If this happens, the reinsurer typically will be able to make up the difference from future premiums. In essence, the ceding company eventually pays its own losses.
The question of whether underwriting, timing, and/or investment risk is transferred may depend upon the treaty limits and the limitations that are contained within it.
The stated purpose of prospective aggregate treaties is to stabilize the cedant's results over time.
Financial or finite quota share treaties permits the insurer to cede a percentage of its business to the reinsurer, and a ceding commission is paid.
Unlike traditional quota share treaties, financial quota share arrangements generally provide that the reinsurer's premium adequately cover losses the reinsurer has to pay. Thus, little if any risk may be involved.
Excess premium may be returned to the cedant under a profit-sharing arrangement, and the contract may require the ceding insurer reimburse the reinsurer in later years for losses paid in excess of the premium—net of ceding commission and investment earnings on the premium.
The dollar amount of losses payable also may be limited under the treaty, again raising the question of whether any risk is being transferred.
These types of financial, or finite, reinsurance transactions often have raised the eyebrows of regulators, as well as accounting and tax professionals.
The current situations being reported seem to question the motivation behind the deals—were they structured to improperly enhance financial statements and deceive regulators?

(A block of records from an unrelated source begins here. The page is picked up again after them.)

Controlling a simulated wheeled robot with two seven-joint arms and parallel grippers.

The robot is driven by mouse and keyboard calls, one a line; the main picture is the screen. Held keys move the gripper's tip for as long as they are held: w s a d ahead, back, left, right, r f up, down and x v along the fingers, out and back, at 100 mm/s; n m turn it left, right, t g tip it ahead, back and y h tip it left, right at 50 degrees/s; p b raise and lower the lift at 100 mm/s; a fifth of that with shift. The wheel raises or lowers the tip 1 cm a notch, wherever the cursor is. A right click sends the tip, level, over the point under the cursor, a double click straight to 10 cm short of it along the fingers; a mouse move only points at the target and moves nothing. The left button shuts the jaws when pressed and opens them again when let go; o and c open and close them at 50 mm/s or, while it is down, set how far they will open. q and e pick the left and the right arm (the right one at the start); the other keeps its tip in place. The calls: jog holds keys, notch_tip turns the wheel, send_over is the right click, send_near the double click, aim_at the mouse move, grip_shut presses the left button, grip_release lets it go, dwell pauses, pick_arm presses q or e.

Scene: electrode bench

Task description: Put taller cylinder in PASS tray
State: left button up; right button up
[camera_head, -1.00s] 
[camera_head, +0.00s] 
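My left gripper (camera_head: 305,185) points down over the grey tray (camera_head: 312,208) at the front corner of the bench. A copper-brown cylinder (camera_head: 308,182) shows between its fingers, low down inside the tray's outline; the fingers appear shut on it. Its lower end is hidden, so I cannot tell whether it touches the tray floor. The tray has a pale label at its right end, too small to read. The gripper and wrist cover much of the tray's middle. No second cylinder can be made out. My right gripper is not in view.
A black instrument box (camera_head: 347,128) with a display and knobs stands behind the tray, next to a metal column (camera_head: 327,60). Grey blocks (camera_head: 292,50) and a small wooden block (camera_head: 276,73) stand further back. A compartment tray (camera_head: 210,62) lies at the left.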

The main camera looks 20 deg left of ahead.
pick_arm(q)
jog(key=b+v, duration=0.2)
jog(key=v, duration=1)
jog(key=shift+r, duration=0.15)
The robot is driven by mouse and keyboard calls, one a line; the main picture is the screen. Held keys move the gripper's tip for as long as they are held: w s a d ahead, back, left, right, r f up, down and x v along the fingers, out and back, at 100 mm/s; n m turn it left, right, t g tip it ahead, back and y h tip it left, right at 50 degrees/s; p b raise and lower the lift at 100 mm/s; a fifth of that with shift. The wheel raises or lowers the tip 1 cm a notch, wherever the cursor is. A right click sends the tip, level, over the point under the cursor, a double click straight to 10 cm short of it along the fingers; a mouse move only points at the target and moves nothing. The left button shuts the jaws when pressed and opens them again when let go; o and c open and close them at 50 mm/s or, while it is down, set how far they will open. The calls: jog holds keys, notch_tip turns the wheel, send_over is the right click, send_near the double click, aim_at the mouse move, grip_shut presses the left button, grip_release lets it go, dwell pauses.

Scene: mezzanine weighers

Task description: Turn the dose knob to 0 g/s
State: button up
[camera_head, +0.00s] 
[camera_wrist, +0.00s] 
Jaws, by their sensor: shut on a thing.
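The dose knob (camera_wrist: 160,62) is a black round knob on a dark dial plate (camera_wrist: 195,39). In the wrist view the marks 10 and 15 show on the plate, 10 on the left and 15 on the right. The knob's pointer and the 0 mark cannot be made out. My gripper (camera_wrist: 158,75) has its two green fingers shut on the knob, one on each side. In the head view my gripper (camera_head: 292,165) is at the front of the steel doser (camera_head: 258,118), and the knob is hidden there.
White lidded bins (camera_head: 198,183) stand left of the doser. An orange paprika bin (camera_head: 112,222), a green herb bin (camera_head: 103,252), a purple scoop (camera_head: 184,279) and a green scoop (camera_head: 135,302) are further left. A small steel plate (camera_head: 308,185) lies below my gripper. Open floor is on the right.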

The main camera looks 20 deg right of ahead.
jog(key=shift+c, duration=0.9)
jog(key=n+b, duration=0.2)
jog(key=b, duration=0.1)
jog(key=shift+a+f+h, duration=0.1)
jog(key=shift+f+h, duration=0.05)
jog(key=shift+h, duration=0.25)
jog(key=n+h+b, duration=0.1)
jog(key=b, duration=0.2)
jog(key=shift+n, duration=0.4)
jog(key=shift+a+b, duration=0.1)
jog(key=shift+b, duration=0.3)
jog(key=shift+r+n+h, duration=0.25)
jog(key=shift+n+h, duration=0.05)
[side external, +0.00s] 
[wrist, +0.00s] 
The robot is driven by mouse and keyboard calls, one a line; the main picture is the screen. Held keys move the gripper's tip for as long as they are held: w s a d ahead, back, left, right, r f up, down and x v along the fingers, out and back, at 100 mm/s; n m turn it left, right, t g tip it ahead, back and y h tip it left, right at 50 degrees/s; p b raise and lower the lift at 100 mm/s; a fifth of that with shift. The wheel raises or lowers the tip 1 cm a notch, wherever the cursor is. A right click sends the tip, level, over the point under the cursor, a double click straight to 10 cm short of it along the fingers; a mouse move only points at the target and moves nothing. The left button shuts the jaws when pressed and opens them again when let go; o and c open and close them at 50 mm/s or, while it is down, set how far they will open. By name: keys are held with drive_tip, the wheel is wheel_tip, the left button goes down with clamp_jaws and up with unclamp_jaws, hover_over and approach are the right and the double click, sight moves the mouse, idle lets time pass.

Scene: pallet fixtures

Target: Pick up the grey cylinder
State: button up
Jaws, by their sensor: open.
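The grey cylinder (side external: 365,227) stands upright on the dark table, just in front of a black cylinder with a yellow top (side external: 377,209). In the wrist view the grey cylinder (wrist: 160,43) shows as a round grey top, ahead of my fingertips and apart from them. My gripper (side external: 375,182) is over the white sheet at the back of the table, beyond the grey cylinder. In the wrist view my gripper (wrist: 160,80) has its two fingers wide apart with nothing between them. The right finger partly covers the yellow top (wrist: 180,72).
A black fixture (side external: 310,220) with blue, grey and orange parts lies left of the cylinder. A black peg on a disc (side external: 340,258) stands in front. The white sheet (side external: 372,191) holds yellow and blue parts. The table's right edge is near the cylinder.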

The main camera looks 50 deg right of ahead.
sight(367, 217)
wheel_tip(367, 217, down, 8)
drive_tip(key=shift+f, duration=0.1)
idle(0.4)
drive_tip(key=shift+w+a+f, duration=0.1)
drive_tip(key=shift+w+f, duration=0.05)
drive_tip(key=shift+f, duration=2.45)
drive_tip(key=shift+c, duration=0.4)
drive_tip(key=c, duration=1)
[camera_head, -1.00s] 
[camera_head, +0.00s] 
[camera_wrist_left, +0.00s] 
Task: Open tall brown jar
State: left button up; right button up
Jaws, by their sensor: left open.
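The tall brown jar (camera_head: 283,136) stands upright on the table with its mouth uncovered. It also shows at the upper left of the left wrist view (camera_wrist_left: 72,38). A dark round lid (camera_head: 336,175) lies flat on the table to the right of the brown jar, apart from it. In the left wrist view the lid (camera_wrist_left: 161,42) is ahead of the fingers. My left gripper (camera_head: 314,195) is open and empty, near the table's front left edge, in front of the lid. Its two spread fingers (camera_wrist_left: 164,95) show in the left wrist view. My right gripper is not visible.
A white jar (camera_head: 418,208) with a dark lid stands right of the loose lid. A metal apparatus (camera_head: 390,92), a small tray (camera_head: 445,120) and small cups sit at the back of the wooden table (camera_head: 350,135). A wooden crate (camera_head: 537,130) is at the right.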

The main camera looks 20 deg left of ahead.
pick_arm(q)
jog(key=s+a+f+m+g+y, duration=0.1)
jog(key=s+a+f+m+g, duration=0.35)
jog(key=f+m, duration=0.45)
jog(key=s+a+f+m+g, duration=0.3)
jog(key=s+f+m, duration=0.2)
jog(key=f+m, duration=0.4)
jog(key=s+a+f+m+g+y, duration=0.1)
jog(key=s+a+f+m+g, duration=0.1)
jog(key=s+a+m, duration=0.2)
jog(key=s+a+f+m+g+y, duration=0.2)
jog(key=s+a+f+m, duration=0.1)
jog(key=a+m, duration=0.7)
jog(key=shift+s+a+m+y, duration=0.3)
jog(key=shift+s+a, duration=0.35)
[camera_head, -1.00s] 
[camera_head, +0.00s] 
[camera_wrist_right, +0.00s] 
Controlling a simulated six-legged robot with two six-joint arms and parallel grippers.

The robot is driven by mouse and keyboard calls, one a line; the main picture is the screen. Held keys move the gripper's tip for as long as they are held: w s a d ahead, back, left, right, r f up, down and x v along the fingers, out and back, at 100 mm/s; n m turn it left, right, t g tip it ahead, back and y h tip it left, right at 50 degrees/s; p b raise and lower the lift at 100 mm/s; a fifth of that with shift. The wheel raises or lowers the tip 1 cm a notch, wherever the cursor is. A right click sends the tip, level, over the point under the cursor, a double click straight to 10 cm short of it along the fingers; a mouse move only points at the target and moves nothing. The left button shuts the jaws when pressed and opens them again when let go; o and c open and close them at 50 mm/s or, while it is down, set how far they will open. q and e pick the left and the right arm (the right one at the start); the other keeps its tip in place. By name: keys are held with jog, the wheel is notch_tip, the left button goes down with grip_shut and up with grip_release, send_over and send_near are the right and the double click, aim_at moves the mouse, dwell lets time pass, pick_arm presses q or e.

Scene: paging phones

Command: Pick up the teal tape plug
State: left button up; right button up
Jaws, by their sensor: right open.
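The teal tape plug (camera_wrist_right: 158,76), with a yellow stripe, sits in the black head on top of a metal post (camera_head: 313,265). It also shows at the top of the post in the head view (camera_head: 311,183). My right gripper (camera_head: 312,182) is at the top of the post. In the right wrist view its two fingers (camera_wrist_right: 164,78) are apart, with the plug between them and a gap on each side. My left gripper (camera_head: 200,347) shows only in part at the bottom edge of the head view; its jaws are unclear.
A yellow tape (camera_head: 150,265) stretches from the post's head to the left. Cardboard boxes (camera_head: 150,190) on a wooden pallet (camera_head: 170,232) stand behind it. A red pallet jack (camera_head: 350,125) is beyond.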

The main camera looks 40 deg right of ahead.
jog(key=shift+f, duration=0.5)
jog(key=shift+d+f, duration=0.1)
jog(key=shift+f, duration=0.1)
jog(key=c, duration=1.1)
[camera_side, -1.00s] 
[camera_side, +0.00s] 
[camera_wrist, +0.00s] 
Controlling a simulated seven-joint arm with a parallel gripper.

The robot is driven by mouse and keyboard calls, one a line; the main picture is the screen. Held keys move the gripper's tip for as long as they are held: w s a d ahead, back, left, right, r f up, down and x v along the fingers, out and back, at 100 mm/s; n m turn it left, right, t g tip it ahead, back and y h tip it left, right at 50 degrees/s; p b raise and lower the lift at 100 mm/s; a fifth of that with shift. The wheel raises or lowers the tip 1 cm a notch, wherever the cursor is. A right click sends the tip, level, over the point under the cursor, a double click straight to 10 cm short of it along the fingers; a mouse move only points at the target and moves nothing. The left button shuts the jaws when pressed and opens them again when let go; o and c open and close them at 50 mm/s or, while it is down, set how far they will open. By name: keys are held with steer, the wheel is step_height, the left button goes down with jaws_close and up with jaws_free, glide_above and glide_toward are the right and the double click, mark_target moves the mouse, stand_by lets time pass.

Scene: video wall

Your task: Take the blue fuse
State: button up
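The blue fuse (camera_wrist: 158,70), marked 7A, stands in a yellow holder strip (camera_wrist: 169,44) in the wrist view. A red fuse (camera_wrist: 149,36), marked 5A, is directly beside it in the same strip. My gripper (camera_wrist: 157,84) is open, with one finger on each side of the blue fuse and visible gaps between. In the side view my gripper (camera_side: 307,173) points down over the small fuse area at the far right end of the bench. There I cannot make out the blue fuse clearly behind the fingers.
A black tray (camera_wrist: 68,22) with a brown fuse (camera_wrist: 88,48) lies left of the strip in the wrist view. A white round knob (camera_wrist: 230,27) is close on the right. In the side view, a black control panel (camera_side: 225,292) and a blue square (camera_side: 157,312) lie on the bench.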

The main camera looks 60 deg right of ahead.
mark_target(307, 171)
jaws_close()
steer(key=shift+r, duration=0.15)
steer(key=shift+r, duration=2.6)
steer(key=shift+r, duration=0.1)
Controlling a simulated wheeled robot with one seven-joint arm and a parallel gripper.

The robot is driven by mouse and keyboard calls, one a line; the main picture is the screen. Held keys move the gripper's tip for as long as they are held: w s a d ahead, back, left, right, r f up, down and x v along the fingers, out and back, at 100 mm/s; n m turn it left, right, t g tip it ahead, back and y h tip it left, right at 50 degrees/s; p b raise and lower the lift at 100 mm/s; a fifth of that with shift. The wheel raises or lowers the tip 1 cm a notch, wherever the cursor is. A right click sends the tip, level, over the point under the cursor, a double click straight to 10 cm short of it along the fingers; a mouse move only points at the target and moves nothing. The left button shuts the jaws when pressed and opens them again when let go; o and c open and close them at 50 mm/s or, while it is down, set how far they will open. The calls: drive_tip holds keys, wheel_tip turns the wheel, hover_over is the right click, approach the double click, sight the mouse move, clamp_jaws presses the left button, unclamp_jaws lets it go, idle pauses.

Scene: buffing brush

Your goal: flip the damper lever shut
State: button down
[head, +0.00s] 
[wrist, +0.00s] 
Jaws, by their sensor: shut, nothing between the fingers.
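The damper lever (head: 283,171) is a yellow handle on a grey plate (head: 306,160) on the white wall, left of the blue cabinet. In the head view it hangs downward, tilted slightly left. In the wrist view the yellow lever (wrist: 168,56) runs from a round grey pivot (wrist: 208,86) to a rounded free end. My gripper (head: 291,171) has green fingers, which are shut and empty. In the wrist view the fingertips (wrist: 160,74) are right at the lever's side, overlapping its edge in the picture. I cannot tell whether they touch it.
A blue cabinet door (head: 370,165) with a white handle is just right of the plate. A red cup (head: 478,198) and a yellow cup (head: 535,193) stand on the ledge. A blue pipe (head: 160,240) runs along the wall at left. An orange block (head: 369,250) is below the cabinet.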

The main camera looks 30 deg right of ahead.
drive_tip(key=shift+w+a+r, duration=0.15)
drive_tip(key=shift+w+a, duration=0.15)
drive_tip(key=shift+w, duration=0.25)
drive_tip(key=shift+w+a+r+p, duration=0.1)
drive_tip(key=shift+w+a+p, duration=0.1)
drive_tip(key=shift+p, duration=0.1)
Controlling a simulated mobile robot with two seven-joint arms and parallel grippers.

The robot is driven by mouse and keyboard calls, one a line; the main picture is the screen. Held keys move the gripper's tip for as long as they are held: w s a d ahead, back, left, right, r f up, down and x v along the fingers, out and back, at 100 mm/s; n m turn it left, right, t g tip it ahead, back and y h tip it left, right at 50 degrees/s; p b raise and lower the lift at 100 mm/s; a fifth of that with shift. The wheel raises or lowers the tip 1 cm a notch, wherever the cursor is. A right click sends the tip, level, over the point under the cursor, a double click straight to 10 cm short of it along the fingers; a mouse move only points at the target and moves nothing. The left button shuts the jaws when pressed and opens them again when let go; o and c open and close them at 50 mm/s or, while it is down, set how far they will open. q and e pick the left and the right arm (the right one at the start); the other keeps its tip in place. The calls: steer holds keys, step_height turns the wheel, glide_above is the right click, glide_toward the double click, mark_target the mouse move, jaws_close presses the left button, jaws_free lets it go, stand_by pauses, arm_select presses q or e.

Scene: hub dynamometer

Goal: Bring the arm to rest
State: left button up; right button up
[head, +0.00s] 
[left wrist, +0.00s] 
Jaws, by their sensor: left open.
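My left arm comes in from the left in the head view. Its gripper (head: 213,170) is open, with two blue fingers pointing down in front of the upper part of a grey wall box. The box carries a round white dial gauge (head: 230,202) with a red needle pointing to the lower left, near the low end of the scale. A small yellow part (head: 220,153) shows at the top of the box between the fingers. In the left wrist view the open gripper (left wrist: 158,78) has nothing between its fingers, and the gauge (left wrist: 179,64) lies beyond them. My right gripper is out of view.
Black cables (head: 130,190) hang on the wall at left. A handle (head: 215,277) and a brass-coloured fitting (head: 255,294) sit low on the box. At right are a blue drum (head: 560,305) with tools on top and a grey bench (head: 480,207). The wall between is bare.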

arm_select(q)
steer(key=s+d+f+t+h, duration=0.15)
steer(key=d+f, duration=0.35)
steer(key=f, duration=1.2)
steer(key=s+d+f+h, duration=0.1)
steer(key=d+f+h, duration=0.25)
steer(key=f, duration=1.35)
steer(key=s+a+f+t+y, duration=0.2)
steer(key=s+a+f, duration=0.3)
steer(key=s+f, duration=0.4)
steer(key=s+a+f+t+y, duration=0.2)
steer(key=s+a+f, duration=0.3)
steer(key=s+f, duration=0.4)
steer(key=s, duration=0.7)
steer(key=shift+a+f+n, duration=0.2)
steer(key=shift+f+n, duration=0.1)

New York Circular Letter No. 8 acknowledges that there are “legitimate uses of finite reinsurance (such as the transfer of interest rate risk and of timing risk)” but also notes that the transactions can “distort the underwriting and surplus positions of insurers entering into them when there is no actual transfer of risk or the transaction is accounted for improperly.”
In other words, there may be legitimate uses of finite reinsurance, and not all creativity is bad. But the misuse of such products will not be tolerated.